Wernher von Braun, German-American physicist and engineer (d. 1977)
Wernher Magnus Maximilian Freiherr von Braun (23 March 1912 – 16 June 1977) was a German-American aerospace engineer and space architect. He was the leading figure in the development of rocket technology in Nazi Germany and a pioneer of rocket and space technology in the United States.While in his twenties and early thirties, von Braun worked in Nazi Germany's rocket development program. He helped design and co-developed the V-2 rocket at Peenemünde during World War II. Following the war, he was secretly moved to the United States, along with about 1,600 other German scientists, engineers, and technicians, as part of Operation Paperclip.
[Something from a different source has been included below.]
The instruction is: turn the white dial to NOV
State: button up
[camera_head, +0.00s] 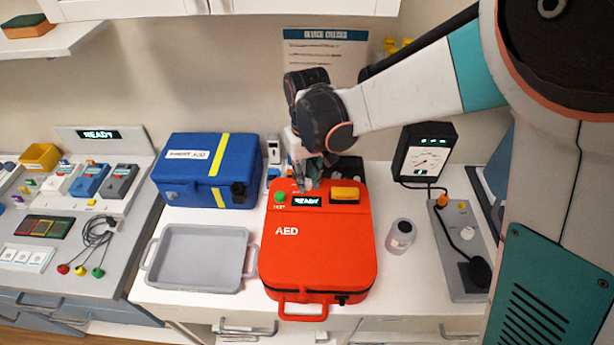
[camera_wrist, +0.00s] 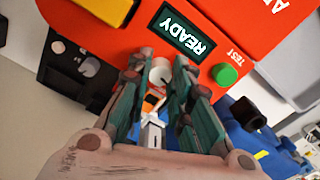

He worked for the United States Army on an intermediate-range ballistic missile program, and he developed the rockets that launched the United States' first space satellite Explorer 1 in 1958. He worked with Walt Disney on a series of films, which popularized the idea of human space travel in the US and beyond between 1955 and 1957.In 1960, his group was assimilated into NASA, where he served as director of the newly formed Marshall Space Flight Center and as the chief architect of the Saturn V super heavy-lift launch vehicle that propelled the Apollo spacecraft to the Moon. In 1967, von Braun was inducted into the National Academy of Engineering, and in 1975, he received the National Medal of Science.
Von Braun is widely seen as either the "father of space travel", "father of rocket science" or "father of the American lunar program". He advocated a human mission to Mars.